Tuesday, December 6, 2011

Signature moments

This is interesting. The Internet lords over at ign.com have seen fit to unveil a new list of the top 100 video game moments. It's ... interesting, especially the first 40 percent of the list, which includes some relatively obscure titles—Deadly Premonition, OutRun 2, Wild ARMs, 3D Monster Maze. Not quite what I was expecting. Which is fine.

Personally, I love lists. Can't get enough of them. They can be a great instigator for conversations and voicing disagreements. I learned long ago that you can't take these things very seriously. Except when you do, and it's great. In 1998, right before I turned 16, I watched a special CBS presentation of the American Film Institute's 100 Years 100 Films. I then spent the next 10 years tracking down and watching copies of each film on the list I'd never seen. By the time time I finished, of course, I was older and better able to appreciate that the esteemed connoisuers of celluloid over at the AFI offices were neither the be-all nor the end-all of critical opinion. Even a list 100 titles long can have some crucial missing components. Still, it creates a way to celebrate whatever it is we love about whatever it is we're listing.

So the idea of talking about video game moments seems like a fitting idea. Isn't that what all these different games look to provide—memorable moments? I would like to think so. But then I actually browse through the list, and suddenly I'm not so sure.

Some of the items on the list commemorate particular game levels or locations—or seeing a particular game world for the first time and getting that wow factor. Other items mark the first time the player performs a particular game mechanic, like drifting in Ridge Racer or rocket jumping in Quake. And then there are the plot spoilers, such as ... Aerith dies. So sad.

I think part of the problem is the list makers felt compelled to represent certain seminal games, and in doing so either boiled their overall greatness into one big vague moment or simply plucked out one of many interconnected game elements—usually the wrong one.

Anyway, I don't intend to dig too deeply into the final list, only to contend one particular choice.

I'm talking about greatest moment #76, "Billie Jean" from Grand Theft Auto: Vice City.
"Grand Theft Auto has always been the cool video game, the one that reached out and appealed to a mass audience. But GTA has never been cooler than when you first cruised the streets of Vice City at night, tuned into Flash FM, and heard the opening bars of Michael Jackson's Billie Jean. It pulled you back in time to the eighties, when Jackson was still the King of Pop and neon-pastels were still fashionable.
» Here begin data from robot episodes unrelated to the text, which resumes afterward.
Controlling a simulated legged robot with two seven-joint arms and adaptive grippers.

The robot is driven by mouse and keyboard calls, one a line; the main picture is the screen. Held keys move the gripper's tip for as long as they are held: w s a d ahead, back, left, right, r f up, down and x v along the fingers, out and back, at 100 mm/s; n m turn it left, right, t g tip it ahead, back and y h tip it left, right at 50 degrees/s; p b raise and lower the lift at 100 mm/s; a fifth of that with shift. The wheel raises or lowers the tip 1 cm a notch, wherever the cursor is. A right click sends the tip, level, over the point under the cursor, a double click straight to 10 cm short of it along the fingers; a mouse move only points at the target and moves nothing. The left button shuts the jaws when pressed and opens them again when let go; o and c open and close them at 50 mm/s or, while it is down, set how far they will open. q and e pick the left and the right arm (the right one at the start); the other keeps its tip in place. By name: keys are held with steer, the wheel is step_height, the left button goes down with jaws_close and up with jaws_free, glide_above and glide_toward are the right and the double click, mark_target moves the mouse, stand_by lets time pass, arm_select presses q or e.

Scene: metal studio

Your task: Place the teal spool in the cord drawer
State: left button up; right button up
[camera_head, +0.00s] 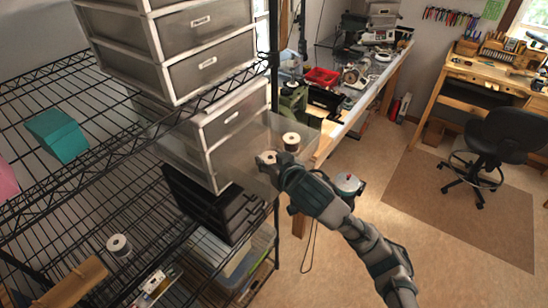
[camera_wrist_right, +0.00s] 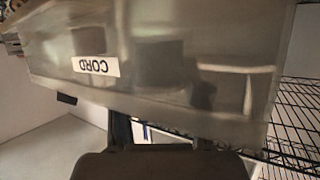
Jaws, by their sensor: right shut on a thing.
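The cord drawer (camera_head: 253,130) is a see-through drawer pulled out from the middle unit. Its front, with an upside-down CORD label, fills much of the right wrist view (camera_wrist_right: 97,66). My right gripper (camera_head: 278,166) is at the drawer's front and appears shut on it; the grip itself is hidden. Two pale spools show at the drawer, one towards the back right (camera_head: 291,140) and one beside the gripper (camera_head: 268,157). Another pale spool (camera_head: 119,245) stands on the lower wire shelf. My left gripper is out of view.
A teal box (camera_head: 57,134) sits on the wire rack at left. Closed drawers (camera_head: 208,62) stand above, and a black drawer unit (camera_head: 205,205) is below the open drawer. A cluttered bench (camera_head: 362,92) stands behind. The floor at right is open before the chair (camera_head: 496,140).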

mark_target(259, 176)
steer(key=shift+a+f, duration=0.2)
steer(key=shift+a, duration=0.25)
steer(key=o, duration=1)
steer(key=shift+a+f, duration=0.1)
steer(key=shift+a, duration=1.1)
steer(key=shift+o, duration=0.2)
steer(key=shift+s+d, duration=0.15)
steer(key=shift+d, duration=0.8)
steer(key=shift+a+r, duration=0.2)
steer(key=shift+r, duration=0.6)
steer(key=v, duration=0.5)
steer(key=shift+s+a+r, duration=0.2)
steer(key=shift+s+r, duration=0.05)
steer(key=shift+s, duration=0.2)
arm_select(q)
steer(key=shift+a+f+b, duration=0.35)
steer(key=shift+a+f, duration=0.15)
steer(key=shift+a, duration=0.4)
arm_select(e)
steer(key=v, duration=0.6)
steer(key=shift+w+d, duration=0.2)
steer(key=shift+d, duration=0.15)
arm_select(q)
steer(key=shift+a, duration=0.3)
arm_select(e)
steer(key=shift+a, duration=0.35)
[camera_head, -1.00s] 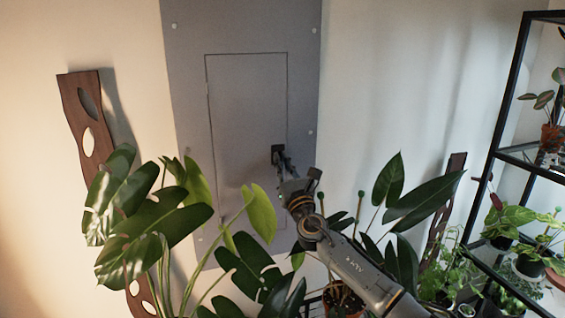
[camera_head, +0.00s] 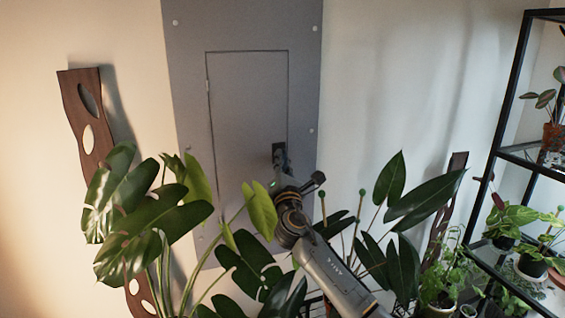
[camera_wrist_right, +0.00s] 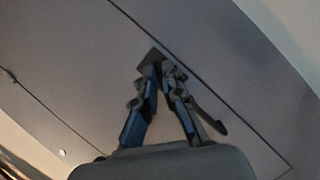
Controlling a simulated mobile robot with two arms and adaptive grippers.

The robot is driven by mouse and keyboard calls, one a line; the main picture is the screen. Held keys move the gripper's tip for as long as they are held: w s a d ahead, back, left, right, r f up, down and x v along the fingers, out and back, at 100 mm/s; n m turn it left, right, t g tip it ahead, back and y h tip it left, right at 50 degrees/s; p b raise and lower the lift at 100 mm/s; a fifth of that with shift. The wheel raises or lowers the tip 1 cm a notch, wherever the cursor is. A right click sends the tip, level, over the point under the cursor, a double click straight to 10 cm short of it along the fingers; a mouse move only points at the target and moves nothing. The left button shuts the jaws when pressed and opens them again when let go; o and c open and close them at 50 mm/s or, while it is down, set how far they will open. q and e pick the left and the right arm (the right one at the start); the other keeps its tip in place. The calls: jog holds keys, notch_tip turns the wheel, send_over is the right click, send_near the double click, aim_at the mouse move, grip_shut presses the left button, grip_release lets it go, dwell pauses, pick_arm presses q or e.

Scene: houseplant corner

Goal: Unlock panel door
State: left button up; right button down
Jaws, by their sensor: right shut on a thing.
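The grey panel (camera_head: 185,80) is fixed on the wall, and its door (camera_head: 246,95) sits flush within it. A dark latch (camera_head: 277,148) is at the door's right edge; it also shows in the right wrist view (camera_wrist_right: 152,57). My right gripper (camera_head: 280,160) is at the latch, its fingers closed together on it. In the right wrist view the fingertips (camera_wrist_right: 161,68) meet at the latch and hide part of it. A dark lever-like piece (camera_wrist_right: 209,121) shows beside the right finger. My left gripper is not in view.
Large leafy plants (camera_head: 150,225) stand in front of the panel's lower part, close to my right arm. More leaves (camera_head: 405,210) are to its right. A black shelf (camera_head: 510,110) with potted plants is at the right. Wooden wall pieces (camera_head: 84,110) flank the panel.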

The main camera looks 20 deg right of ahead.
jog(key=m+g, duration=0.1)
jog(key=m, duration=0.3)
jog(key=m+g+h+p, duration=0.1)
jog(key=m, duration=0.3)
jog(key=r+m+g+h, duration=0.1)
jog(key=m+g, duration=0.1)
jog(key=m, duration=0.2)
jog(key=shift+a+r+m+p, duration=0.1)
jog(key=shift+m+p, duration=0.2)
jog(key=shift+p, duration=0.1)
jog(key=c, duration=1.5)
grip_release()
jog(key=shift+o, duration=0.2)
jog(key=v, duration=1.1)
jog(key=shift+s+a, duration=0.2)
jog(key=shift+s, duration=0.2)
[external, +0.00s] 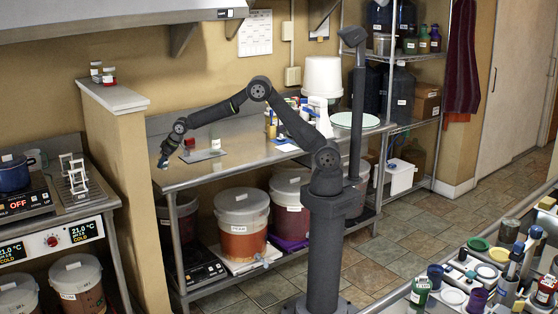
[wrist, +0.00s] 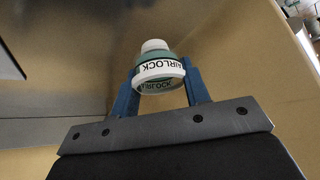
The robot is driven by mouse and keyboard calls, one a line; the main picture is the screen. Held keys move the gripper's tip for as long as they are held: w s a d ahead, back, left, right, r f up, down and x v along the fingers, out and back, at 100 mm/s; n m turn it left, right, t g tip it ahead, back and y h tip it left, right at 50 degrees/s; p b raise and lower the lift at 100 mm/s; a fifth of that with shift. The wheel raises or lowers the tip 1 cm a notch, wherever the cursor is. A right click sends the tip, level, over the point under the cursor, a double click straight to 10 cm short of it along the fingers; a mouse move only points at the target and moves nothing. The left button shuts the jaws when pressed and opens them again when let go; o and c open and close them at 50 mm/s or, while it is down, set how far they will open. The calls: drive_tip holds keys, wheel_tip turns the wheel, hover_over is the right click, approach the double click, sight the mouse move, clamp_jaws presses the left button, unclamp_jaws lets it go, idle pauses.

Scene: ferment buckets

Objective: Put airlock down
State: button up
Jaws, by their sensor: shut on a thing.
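The airlock (wrist: 156,55) is a small greenish clear piece with a white cap and a white band lettered AIRLOCK. In the wrist view it sits between the two blue fingers of my gripper (wrist: 158,88), which is shut on it. In the external view my gripper (external: 164,160) is at the left end of the steel bench (external: 180,179), close to its front left corner. The airlock is too small to make out there. I cannot tell whether it touches the bench.
A small red item (external: 189,143) and a flat grey plate (external: 204,155) lie on the bench right of my gripper. A tan half-wall (external: 120,150) with a white ledge stands to the left. Bottles and a white bucket (external: 322,77) stand farther right. Labelled buckets (external: 241,222) fill the shelf below.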

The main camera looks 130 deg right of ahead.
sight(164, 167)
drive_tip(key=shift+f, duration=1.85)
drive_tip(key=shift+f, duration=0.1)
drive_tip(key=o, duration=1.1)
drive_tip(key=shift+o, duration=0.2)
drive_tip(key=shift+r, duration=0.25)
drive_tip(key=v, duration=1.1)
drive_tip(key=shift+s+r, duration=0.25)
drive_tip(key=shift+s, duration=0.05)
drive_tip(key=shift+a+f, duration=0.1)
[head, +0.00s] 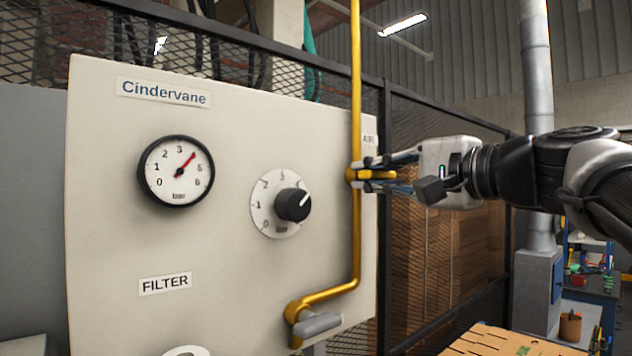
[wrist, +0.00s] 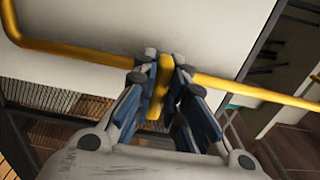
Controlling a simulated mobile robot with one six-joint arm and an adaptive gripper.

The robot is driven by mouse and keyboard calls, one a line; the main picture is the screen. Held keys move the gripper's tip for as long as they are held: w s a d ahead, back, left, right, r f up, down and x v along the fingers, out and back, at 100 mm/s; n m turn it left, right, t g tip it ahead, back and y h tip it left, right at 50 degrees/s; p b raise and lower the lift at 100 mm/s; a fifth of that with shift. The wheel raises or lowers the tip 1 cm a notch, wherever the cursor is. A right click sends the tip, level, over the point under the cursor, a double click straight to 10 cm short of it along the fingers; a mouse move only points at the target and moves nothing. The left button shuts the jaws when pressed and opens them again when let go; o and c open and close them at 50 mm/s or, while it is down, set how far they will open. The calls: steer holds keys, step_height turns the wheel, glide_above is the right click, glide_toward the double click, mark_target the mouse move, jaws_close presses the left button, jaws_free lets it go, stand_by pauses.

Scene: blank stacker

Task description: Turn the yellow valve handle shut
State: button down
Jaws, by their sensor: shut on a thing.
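The yellow valve handle (head: 378,174) sits on the vertical yellow pipe (head: 356,90) near the right edge of the cream panel. In the head view the handle points to the right, across the pipe. My gripper (head: 376,174) reaches in from the right and is shut on the handle, with one finger above it and one below. In the wrist view the handle (wrist: 160,88) lies between the fingertips (wrist: 160,72), and the yellow pipe (wrist: 240,88) runs behind it. The fingers hide part of the handle and the valve body.
The cream panel (head: 230,250) carries a pressure gauge (head: 176,171) and a black knob (head: 292,204) left of the pipe. A grey lever (head: 318,324) sits at the pipe's lower end. A mesh fence (head: 445,140) stands behind. Cardboard (head: 500,342) lies at the lower right.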

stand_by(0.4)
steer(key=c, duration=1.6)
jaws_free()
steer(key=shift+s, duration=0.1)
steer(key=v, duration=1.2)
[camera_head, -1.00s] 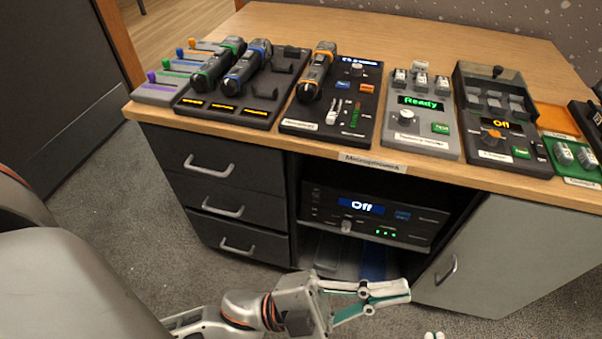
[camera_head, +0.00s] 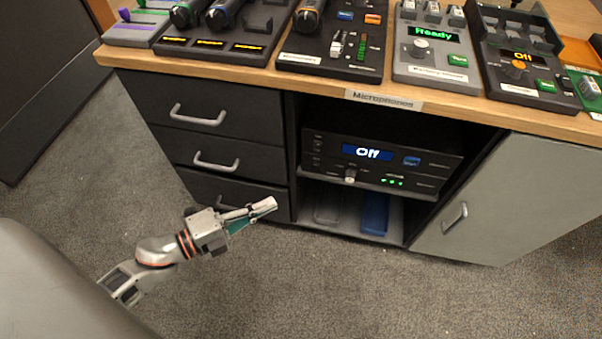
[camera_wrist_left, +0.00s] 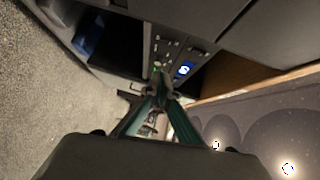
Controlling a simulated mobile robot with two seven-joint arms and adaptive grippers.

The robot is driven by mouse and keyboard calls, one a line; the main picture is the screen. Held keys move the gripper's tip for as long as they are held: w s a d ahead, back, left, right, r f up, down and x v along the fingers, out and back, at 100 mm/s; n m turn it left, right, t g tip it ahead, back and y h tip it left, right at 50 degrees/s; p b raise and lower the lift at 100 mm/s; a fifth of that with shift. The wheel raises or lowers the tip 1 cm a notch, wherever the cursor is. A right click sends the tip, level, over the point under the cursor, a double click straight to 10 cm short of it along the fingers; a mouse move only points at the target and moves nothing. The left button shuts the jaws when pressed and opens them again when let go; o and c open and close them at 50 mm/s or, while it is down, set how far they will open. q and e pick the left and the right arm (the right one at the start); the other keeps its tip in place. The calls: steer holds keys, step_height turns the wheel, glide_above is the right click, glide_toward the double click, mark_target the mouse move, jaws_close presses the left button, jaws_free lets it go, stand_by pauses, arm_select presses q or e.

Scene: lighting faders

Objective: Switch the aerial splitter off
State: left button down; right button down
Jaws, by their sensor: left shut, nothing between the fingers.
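Black rack equipment (camera_head: 385,158) sits in the open bay of the desk; which part is the aerial splitter I cannot read from its small labels. Below are a silver knob (camera_head: 350,176) and lit green lights (camera_head: 393,181). My left gripper (camera_head: 270,206) is shut and empty, in front of the drawers, left of and below the equipment, apart from it. In the left wrist view the gripper (camera_wrist_left: 156,92) points towards the equipment's front (camera_wrist_left: 172,58), which shows turned. My right gripper is out of view.
Black drawers with handles (camera_head: 200,114) stand left of the bay, a grey door (camera_head: 510,195) right of it. A blue item (camera_head: 375,214) lies on the bay floor. The desk top holds microphones and control panels. Grey carpet in front is clear.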

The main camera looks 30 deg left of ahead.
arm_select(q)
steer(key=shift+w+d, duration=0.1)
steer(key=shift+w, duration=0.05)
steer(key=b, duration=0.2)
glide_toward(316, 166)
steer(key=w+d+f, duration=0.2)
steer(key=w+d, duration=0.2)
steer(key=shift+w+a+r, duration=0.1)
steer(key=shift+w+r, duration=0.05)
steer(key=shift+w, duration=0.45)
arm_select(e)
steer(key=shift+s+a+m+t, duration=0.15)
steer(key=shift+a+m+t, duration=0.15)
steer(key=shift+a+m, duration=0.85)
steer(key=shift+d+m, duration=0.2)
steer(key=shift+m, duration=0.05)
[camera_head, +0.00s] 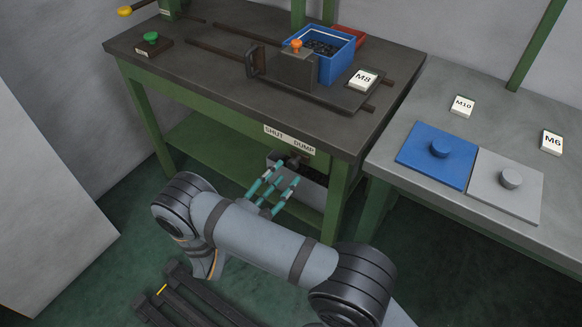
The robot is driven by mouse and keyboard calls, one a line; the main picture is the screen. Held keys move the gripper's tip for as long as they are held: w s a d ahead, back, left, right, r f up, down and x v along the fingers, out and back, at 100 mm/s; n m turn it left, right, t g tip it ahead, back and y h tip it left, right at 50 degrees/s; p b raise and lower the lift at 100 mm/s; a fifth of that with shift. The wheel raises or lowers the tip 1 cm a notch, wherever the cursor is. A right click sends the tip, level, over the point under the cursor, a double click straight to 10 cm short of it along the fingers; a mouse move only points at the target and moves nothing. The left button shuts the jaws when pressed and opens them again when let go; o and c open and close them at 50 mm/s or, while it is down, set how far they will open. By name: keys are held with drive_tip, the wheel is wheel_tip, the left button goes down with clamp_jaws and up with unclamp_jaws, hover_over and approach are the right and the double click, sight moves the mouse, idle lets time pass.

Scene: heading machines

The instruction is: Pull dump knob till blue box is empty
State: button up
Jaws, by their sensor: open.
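The blue box (337,65) stands on the dark workbench at the back, and several small dark pieces lie in it. The dump knob (295,159) is a dark knob under the front edge of the bench, below a white label (290,138) reading "SHUT" and "DUMP". My gripper (288,173) is open, with its teal fingers reaching up toward the knob from below. The fingertips are very close to the knob. I cannot tell whether they touch it or stand around it. My arm covers part of the gripper's base.
A grey bin (310,190) is partly visible under the bench behind the fingers. The machine block with an orange knob (296,44) and the M8 tag (363,79) are on the bench. A grey table (400,105) with blue and grey lidded plates stands right. The bench leg (335,200) is close by.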

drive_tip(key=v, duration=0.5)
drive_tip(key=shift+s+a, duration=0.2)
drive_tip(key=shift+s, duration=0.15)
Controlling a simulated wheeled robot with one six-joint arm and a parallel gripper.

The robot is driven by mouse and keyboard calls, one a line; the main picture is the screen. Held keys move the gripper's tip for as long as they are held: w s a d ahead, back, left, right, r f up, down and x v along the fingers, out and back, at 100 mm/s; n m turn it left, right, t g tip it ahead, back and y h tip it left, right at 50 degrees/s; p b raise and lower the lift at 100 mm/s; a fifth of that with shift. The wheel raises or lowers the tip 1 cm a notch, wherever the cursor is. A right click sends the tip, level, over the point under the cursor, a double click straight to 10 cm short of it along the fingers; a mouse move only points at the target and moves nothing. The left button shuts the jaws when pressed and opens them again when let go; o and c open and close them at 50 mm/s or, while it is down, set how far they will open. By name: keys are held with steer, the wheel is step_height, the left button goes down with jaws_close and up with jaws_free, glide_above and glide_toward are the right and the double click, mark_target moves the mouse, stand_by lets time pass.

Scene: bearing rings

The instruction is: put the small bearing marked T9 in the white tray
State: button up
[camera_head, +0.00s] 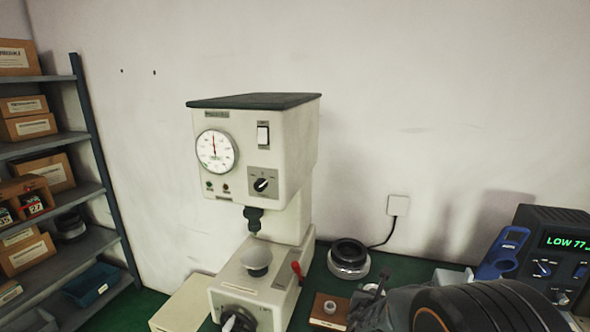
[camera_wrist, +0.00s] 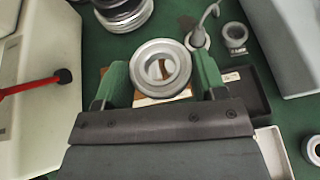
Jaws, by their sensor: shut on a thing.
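My gripper (camera_wrist: 163,77) is shut on a silver bearing ring (camera_wrist: 160,50), with its green fingers on either side of it in the wrist view. No marking can be read on the held ring, so I cannot tell whether it is T9. A brown board (camera_wrist: 183,90) with a pale label lies below the held ring, and another pale ring shows through its hole. In the head view the board (camera_head: 320,322) carries a small ring (camera_head: 330,307). A white tray-like edge (camera_wrist: 272,142) shows at the lower right of the wrist view, mostly hidden by my gripper.
A large bearing (camera_head: 348,258) lies behind. A dark tray (camera_wrist: 248,95) and small rings (camera_wrist: 235,36) lie to the right. A display unit (camera_head: 550,250) stands at the right.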

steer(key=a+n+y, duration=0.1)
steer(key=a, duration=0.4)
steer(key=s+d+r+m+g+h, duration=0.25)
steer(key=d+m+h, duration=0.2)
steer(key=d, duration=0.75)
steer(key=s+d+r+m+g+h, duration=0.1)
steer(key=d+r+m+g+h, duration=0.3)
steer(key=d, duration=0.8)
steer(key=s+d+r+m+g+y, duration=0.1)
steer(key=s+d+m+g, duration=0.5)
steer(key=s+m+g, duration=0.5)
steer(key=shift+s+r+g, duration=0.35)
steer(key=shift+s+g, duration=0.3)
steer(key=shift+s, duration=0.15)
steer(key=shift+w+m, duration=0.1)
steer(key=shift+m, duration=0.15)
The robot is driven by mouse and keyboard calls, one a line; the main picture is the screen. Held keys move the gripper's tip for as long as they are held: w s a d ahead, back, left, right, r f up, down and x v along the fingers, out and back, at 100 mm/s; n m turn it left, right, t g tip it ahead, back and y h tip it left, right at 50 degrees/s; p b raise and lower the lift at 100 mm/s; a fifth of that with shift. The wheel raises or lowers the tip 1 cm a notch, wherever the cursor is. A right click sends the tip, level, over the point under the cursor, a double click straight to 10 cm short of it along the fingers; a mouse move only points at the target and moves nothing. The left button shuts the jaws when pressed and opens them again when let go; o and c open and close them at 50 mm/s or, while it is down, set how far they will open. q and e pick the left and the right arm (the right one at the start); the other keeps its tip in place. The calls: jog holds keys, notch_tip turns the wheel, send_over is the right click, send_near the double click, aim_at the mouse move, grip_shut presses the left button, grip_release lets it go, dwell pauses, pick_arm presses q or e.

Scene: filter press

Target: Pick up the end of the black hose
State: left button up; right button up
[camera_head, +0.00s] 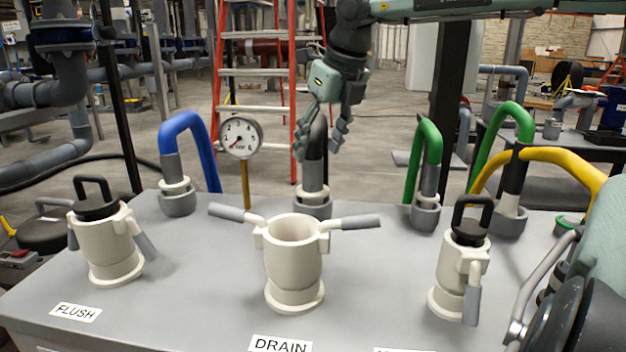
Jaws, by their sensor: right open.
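The black hose (319,134) shows at the back middle of the grey bench, rising from a grey and white fitting (314,193). Its lower part is grey. Its upper part is partly hidden by my right gripper (319,148), which comes down from above. The right gripper is open, with one finger on each side of the hose's upper part. I cannot tell whether the fingers touch it.
A pressure gauge (240,136) and a blue hose (203,141) stand left of the black hose. Green hoses (430,146) and a yellow hose (565,158) are to the right. The open DRAIN port (293,270) with two handles is in front, between two capped ports (107,245) (459,265).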

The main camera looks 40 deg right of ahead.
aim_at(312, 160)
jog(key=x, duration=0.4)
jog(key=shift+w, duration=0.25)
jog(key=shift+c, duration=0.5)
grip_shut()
It underscored your first experiences of the environment: the garishly-lit beach-front hotels and discos, the insistent dealers and prostitutes, and the squalor hidden down backstreets. This was Vice City, and it was yours for the taking."
"Billie Jean," is that really your musical selection? Nice attempt, ign, but no. That song is still on the damn radio. You might just as well be driving down the streets of present-day Spokane, Washington, listening to Michael Jackson. That song is so ubiquitous it doesn't transport anyone to anywhere. No, the greatest moment of that classic GTA game is cruising the streets of Vice City in a stolen Ferrari imitation car, on a clear sunny day, and ramming your vehicle at full speed into an oncoming motorcyclist. Watch the rider go flying (it's so wrong and yet it feels so right) as the in-game car stereo blasts into the chorus of this song.



The title says it all. If there's any standout track from the Vice City soundtrack that crystalizes the wild 80s, it's this signature single from mascaraed hair band Autograph. You will feel the need for speed and you will bang your head all the way to your drug-deal destination on the other side of the Starfish Island bridge. Or you'll listen to those lyrics, "For every minute I have to work, I need a minute of play," and you'll suddenly ask yourself—why the rush? This cocaine empire can wait while I go throw some hand grenades into a random busy intersection. Turn it up!


(Final Fun Fact: I admit I might be a little biased in my opinion. Go ahead and watch that video again. While you're enjoying the music, make note of the band's bass player, Randy Rand. That's my mom's cousin.)